John Lewis has also been investing heavily in product availability, so as better to deliver instant gratification to its customers. Many sales fail once the customer realises he might have to wait for weeks to have the product delivered. Product availability has been a powerful driver in converting footfall into sales.
Demographics have also worked strongly in the company's favour. John Lewis is unashamedly a retail format for the aspiring middle classes. Unlike many retailers, it also appeals to the elderly, many of whom, unlike their younger counterparts, have the time as well as the money for shopping. What's more, few of these older shoppers are debt-constrained.
Yet there is perhaps a bigger reason why John Lewis is getting it right while others seem to be floundering. One of the company's founding principles is that it should be labour that is employing capital, not capital that employs labour. The partnership structure underpins this philosophy, so that all employees feel that they are in some way owners of the business.
It is surely no accident that the retailers doing well in a stagnant market are those that have invested heavily in their future. At a time when the trend in retailing has been the sale and leaseback of freehold properties so as to release capital for equity and debt holders, John Lewis has the luxury of a portfolio still largely made up of wholly-owned properties. That in turn lowers the cost base and makes the retailer immune to punishing rent reviews.
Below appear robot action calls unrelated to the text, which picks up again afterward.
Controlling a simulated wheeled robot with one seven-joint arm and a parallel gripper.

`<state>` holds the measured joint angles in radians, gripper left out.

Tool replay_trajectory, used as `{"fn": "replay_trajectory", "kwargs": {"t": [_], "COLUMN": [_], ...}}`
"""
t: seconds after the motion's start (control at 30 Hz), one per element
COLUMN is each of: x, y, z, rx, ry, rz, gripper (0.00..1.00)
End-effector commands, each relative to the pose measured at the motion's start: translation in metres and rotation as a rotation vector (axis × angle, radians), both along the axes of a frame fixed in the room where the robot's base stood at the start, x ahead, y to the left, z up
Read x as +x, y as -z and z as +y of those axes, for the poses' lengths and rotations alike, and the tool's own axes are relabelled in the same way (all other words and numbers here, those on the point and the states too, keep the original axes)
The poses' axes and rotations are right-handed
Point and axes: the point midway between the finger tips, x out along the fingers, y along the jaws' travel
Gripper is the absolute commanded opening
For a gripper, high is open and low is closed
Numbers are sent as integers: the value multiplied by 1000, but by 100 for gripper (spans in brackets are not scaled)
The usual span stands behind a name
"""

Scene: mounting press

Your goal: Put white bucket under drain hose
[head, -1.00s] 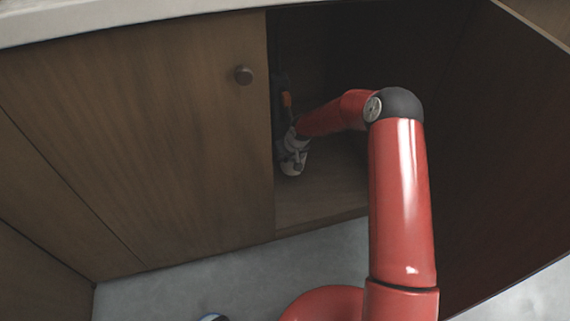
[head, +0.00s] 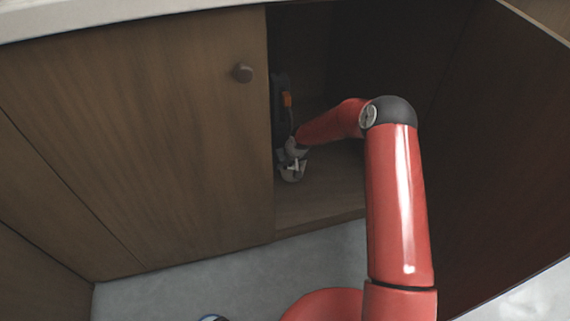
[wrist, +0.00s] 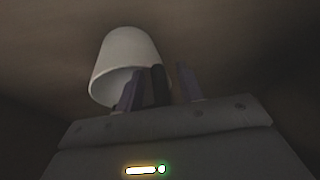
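The white bucket (wrist: 122,58) fills the upper middle of the wrist view, its dark opening toward my gripper. It also shows small in the head view (head: 291,173), low inside the cabinet at the left edge of the opening. My gripper (wrist: 165,72) has its fingers apart. The left finger overlaps the bucket's opening, and the right finger stands beside its right side. A gap shows between the fingers; I cannot tell whether either touches the bucket. A dark upright part with an orange piece (head: 287,99) stands behind my gripper. I cannot make out the drain hose clearly.
The open door (head: 510,150) stands on the right. The cabinet floor (head: 325,195) is bare right of the bucket.

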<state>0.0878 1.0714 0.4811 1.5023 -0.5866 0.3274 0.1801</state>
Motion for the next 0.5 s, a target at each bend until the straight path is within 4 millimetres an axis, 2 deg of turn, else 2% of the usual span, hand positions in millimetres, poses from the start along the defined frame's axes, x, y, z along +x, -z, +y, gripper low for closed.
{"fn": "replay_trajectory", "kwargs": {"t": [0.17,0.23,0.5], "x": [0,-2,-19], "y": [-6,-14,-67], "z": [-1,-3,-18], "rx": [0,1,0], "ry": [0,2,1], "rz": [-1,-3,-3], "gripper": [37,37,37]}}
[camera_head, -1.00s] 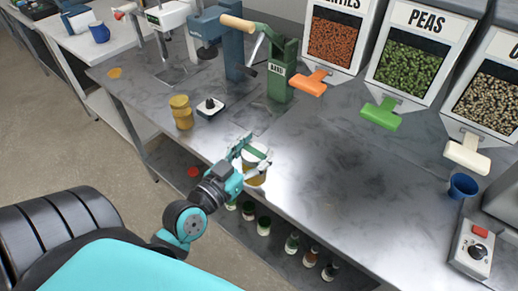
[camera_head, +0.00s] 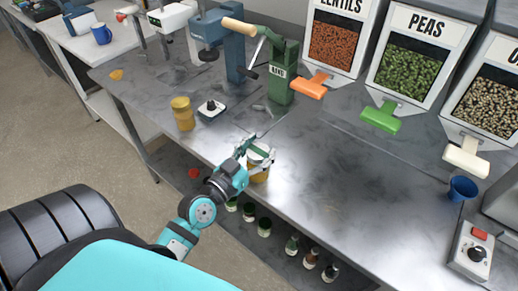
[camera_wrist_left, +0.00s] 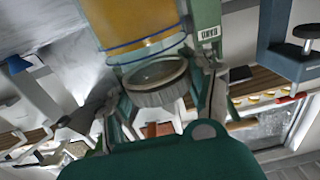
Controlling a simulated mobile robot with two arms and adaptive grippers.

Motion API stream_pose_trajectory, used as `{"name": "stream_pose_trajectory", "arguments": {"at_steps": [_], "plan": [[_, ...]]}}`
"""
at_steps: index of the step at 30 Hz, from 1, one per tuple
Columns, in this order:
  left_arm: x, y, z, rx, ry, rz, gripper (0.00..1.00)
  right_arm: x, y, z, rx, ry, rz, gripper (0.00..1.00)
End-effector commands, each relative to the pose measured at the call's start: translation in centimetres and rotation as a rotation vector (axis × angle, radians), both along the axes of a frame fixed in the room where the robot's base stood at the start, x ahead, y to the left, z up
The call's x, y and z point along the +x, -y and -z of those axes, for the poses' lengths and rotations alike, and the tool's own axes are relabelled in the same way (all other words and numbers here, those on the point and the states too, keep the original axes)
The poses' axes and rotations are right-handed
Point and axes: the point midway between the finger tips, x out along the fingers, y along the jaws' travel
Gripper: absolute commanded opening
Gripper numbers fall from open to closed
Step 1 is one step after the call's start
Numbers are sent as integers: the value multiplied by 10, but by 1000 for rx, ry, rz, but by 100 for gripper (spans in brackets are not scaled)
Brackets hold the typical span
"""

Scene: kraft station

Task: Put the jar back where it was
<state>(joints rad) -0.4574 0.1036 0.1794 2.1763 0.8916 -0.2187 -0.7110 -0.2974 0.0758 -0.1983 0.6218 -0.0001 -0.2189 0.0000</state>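A glass jar (camera_head: 260,177) with yellow-orange contents and a pale lid is near the front of the metal counter (camera_head: 330,190). My left gripper (camera_head: 261,148) has its fingers on either side of the jar's lid end, closed on it. In the left wrist view, the jar (camera_wrist_left: 145,45) and its round pale lid (camera_wrist_left: 160,83) sit between the two fingers, and the jar's far end is cut off. I cannot tell whether the jar's base touches the counter. My right gripper is not in view.
A green mill (camera_head: 281,75) stands behind. Dispensers with orange (camera_head: 310,84), green (camera_head: 381,115) and white (camera_head: 466,157) handles line the back. A blue cup (camera_head: 462,188) is right. The counter's middle is clear.

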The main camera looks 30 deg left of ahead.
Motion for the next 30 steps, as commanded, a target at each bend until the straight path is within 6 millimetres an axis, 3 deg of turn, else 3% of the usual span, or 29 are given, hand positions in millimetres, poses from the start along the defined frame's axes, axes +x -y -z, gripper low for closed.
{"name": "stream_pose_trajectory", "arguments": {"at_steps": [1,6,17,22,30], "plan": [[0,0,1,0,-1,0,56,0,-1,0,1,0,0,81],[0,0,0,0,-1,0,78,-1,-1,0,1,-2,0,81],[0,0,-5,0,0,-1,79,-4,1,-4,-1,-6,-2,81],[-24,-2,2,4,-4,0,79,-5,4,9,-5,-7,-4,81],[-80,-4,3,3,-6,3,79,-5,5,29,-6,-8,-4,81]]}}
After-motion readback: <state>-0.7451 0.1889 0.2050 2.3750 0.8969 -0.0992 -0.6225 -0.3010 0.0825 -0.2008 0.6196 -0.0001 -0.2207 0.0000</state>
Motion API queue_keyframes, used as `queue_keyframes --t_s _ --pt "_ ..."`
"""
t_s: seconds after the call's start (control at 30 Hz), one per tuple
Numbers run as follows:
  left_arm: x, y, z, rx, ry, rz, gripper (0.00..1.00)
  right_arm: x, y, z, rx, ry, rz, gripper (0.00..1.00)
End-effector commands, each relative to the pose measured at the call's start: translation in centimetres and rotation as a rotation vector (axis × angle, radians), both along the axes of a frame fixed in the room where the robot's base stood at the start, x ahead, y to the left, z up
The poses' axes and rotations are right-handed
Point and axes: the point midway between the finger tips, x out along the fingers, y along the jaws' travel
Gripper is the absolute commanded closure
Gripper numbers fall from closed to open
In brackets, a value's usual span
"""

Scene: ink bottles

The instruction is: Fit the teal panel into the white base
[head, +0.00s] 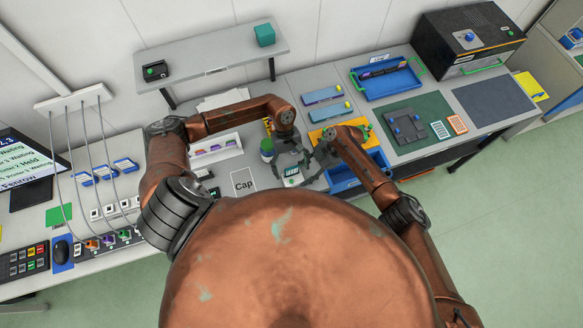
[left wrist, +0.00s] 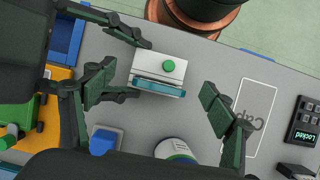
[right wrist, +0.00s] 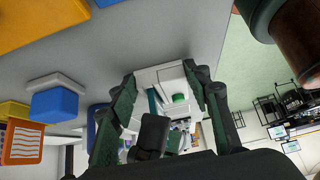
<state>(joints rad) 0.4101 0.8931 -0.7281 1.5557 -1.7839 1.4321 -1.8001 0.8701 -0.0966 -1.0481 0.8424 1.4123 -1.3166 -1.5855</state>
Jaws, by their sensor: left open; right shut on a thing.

The same goes for the debt leverage that private equity has injected into some of our best-known retailers. Debenhams repaid its private-equity backers several times over before being refloated on the stock market. The repeated gearing up with debt that this process involves cannot be done without adverse consequences for investment and future sales. The last trading update showed that Debenhams was struggling. Philip Green's Bhs and Arcadia are also shivering in the winter winds, having been similarly fleeced of their capital.
Of course, it is just when commentators like me start to write that a retailer can do no wrong that it tends to fall precipitously from grace. Success breeds complacency, and that's when things go awry. There's a downside to John Lewis's structure of ownership, alongside the benefits. Ill-disciplined use of capital can be just as problematic in business as too little of it.
Yet John Lewis has no intention of converting or floating on the stock exchange. It would no longer be John Lewis if it did. Can you imagine a quoted or private- equity owned company keeping a haberdasheries department in all its stores? In an age of disposable clothing, it would be quite unthinkable, as would John Lewis without one.
Harry Potter loses his magic
Bloomsbury Publishing was presumably hoping to don its special Harry Potter cloak of invisibility when it chose to delay a calamitous profits warning until 6 o'clock last night, well after the markets had closed. Why not go the whole hog and announce on Christmas Eve, the traditional slot for really bad corporate news?
With a bit of luck, profits have merely been delayed, rather than forgone altogether, but the signs don't look good. Book sales have apparently been dire so far this Christmas. Either way, the chairman, Nigel Newton, has quite a bit of explaining to do. A shortfall of as much as 75 per cent surely cannot be entirely explained away by that weighty tome which Bloomsbury manfully agreed to publish - the unabridged speeches of Gordon Brown. Or can it?